Perhaps only "true enthusiasts" are willing to buy a manual on niche models, which is why Autoblog reached out to Mazda to find out its take rate for the 2019 MX-5 Miata. We also reached out to Mazda to find out take rates for the 3 and 6 and will update the story if we receive any information, but much to our delight, the numbers look pretty good for the Miata.


Mazda's PR program manager Tim Olson says 76% of Miata soft-top buyers opt for the manual, meaning only 24% opt for the soul-crushing six-speed automatic. The automatic transmission is "fine" but a Miata is best enjoyed with the manual and we wouldn't have it any other way. These sales numbers are based on the current 2019 ND2 generation Miata with the 181 horsepower engine, from July 2018 through April 2019.
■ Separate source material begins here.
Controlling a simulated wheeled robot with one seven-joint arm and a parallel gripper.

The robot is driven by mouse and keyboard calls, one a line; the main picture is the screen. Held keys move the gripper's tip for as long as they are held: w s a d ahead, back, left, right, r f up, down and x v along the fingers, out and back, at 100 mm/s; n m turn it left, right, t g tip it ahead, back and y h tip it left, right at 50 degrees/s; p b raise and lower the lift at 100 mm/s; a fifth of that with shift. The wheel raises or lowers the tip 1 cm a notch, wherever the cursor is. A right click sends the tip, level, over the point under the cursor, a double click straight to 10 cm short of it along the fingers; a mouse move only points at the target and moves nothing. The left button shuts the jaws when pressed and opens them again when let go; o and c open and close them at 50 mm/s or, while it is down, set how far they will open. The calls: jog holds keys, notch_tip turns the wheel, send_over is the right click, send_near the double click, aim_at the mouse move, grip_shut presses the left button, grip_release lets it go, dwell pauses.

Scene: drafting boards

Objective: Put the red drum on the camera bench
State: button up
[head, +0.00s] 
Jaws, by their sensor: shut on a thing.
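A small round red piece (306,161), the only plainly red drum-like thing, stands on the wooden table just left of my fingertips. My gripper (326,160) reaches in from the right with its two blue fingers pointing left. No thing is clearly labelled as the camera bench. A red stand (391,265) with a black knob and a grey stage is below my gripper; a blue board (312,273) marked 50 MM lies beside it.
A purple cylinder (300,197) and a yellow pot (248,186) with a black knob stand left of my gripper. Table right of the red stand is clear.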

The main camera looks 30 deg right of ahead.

We are delighted to see around two-thirds of Miata buyers opting for the manual but the take-rate really dies off when looking at the hard-top RF model. During the same period, only 52% of RF buyers opted for the manual while 48% chose the automatic.


This is still a fantastic ratio, especially when you compare the 86's 33% take rate for the manual. We can easily see why more RF buyers would think about opting for the automatic because the hard-top Miata is a slightly better daily driver. Since the RF is more expensive than a base soft-top, buyers may be more willing to shell out another $1,350 to get the automatic.

While these manual sales numbers are particularly strong in 2019, it's worth noting the original Miata had less than a 5% take rate for the automatic. Automatics have evolved lightyears since the original Miata's days and it may not be long before the manual transmission becomes virtually extinct.